### Material provided

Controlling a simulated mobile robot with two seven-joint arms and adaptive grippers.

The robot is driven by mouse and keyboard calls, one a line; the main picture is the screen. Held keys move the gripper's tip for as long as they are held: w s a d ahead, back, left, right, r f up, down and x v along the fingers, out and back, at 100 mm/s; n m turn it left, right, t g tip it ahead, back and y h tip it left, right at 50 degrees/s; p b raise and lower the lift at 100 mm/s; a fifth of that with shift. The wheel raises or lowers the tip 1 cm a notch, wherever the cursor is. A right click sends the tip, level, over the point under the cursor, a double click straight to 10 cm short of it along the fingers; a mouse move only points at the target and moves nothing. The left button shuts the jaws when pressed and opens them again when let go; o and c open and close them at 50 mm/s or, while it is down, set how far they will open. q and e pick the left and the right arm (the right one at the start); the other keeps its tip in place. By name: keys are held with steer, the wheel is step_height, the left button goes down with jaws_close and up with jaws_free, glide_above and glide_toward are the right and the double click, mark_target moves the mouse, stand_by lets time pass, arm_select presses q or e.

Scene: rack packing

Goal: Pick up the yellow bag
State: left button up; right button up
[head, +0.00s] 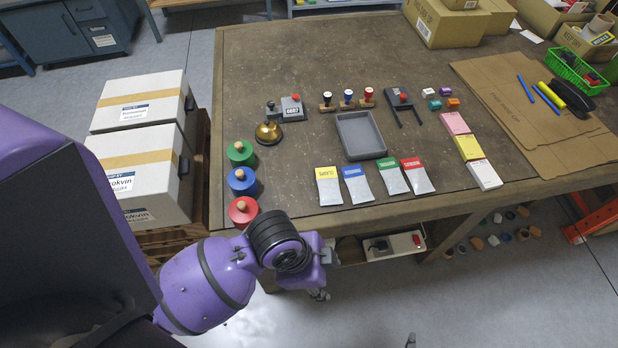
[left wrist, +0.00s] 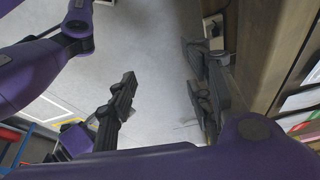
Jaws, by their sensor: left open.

### Prompt
Exclude the images, then output the data above word for word.

### Answer to this problem
Controlling a simulated mobile robot with two seven-joint arms and adaptive grippers.

The robot is driven by mouse and keyboard calls, one a line; the main picture is the screen. Held keys move the gripper's tip for as long as they are held: w s a d ahead, back, left, right, r f up, down and x v along the fingers, out and back, at 100 mm/s; n m turn it left, right, t g tip it ahead, back and y h tip it left, right at 50 degrees/s; p b raise and lower the lift at 100 mm/s; a fifth of that with shift. The wheel raises or lowers the tip 1 cm a notch, wherever the cursor is. A right click sends the tip, level, over the point under the cursor, a double click straight to 10 cm short of it along the fingers; a mouse move only points at the target and moves nothing. The left button shuts the jaws when pressed and opens them again when let go; o and c open and close them at 50 mm/s or, while it is down, set how far they will open. q and e pick the left and the right arm (the right one at the start); the other keeps its tip in place. By name: keys are held with steer, the wheel is step_height, the left button goes down with jaws_close and up with jaws_free, glide_above and glide_toward are the right and the double click, mark_target moves the mouse, stand_by lets time pass, arm_select presses q or e.

Scene: rack packing

Goal: Pick up the yellow bag
State: left button up; right button up
[head, +0.00s] 
[left wrist, +0.00s] 
Jaws, by their sensor: left open.

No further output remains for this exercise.